• **Exercise description**:
Restate word for word the lines from the one containing "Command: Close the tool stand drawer" through the end of the listing below, with both ends included.

• **Available data**:
---*---

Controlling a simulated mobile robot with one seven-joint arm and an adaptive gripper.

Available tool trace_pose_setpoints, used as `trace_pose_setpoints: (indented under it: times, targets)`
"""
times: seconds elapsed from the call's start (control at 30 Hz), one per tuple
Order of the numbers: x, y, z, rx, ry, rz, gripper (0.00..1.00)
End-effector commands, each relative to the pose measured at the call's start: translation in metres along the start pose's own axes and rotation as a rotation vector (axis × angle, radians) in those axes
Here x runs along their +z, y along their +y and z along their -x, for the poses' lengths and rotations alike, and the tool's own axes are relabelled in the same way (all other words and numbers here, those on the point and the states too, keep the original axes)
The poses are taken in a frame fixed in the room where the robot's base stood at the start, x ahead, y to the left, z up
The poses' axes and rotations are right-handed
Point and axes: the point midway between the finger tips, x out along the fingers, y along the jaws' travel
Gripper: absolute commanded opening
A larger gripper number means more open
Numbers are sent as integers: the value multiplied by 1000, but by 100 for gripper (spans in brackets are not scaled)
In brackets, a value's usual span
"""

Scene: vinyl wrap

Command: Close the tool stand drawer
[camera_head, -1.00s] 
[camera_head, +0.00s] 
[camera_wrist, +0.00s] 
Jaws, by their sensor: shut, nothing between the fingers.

---*---

• **Output**:
Command: Close the tool stand drawer
[camera_head, -1.00s] 
[camera_head, +0.00s] 
[camera_wrist, +0.00s] 
Jaws, by their sensor: shut, nothing between the fingers.

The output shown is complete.